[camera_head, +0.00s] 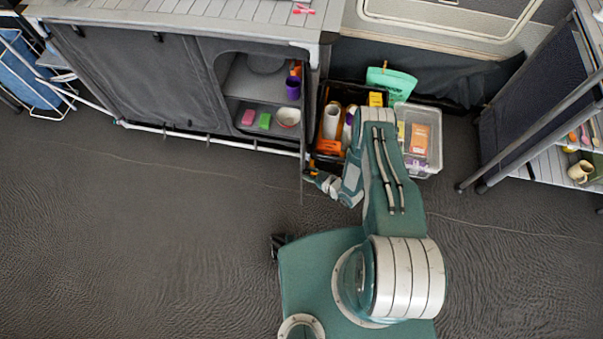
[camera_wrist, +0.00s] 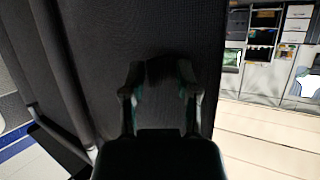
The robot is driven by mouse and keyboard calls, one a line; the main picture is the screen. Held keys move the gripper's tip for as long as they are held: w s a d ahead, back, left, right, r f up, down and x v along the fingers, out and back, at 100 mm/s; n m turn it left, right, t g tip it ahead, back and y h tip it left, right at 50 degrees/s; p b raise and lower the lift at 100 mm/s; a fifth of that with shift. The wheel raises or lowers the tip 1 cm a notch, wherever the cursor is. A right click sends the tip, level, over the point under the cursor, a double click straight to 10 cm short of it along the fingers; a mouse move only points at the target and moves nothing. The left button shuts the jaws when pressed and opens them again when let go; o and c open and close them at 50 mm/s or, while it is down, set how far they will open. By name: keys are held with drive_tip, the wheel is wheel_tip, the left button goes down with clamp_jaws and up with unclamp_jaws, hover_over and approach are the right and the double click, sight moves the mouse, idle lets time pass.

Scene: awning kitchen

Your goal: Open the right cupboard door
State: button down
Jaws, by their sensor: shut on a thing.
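The dark grey fabric cupboard (camera_head: 135,80) stands at the upper left in the head view. Its right compartment is open and shows shelves. The right cupboard door (camera_head: 302,140) stands out from the front, seen nearly edge-on as a thin dark strip at the compartment's right side. My gripper (camera_head: 309,174) is at the door's outer part, shut on it. In the wrist view the dark door fabric (camera_wrist: 95,35) fills much of the picture, with my gripper's two fingers (camera_wrist: 160,78) against it. The exact grip point is too dark to make out.
The shelves hold a purple cup (camera_head: 293,88), a bowl (camera_head: 288,117), and pink and green items. A black crate (camera_head: 328,158) and a clear bin (camera_head: 432,160) stand right of the cupboard, close to my arm. Another shelf unit (camera_head: 540,110) is at far right. Open floor (camera_head: 150,240) lies left.

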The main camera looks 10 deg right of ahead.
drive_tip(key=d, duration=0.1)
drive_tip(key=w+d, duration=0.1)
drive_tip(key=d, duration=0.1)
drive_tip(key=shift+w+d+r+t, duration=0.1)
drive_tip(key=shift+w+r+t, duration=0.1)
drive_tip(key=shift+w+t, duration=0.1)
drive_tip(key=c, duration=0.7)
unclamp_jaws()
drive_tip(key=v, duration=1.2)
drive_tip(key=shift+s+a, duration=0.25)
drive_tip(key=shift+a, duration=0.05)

Aim of the exercise =>
Except for the pictures, give all the material above again verbatim.

Exercise solution =>
[camera_head, +0.00s] 
[camera_wrist, +0.00s] 
The robot is driven by mouse and keyboard calls, one a line; the main picture is the screen. Held keys move the gripper's tip for as long as they are held: w s a d ahead, back, left, right, r f up, down and x v along the fingers, out and back, at 100 mm/s; n m turn it left, right, t g tip it ahead, back and y h tip it left, right at 50 degrees/s; p b raise and lower the lift at 100 mm/s; a fifth of that with shift. The wheel raises or lowers the tip 1 cm a notch, wherever the cursor is. A right click sends the tip, level, over the point under the cursor, a double click straight to 10 cm short of it along the fingers; a mouse move only points at the target and moves nothing. The left button shuts the jaws when pressed and opens them again when let go; o and c open and close them at 50 mm/s or, while it is down, set how far they will open. By name: keys are held with drive_tip, the wheel is wheel_tip, the left button goes down with clamp_jaws and up with unclamp_jaws, hover_over and approach are the right and the double click, sight moves the mouse, idle lets time pass.

Scene: awning kitchen

Your goal: Open the right cupboard door
State: button down
Jaws, by their sensor: shut on a thing.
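The dark grey fabric cupboard (camera_head: 135,80) stands at the upper left in the head view. Its right compartment is open and shows shelves. The right cupboard door (camera_head: 302,140) stands out from the front, seen nearly edge-on as a thin dark strip at the compartment's right side. My gripper (camera_head: 309,174) is at the door's outer part, shut on it. In the wrist view the dark door fabric (camera_wrist: 95,35) fills much of the picture, with my gripper's two fingers (camera_wrist: 160,78) against it. The exact grip point is too dark to make out.
The shelves hold a purple cup (camera_head: 293,88), a bowl (camera_head: 288,117), and pink and green items. A black crate (camera_head: 328,158) and a clear bin (camera_head: 432,160) stand right of the cupboard, close to my arm. Another shelf unit (camera_head: 540,110) is at far right. Open floor (camera_head: 150,240) lies left.

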The main camera looks 10 deg right of ahead.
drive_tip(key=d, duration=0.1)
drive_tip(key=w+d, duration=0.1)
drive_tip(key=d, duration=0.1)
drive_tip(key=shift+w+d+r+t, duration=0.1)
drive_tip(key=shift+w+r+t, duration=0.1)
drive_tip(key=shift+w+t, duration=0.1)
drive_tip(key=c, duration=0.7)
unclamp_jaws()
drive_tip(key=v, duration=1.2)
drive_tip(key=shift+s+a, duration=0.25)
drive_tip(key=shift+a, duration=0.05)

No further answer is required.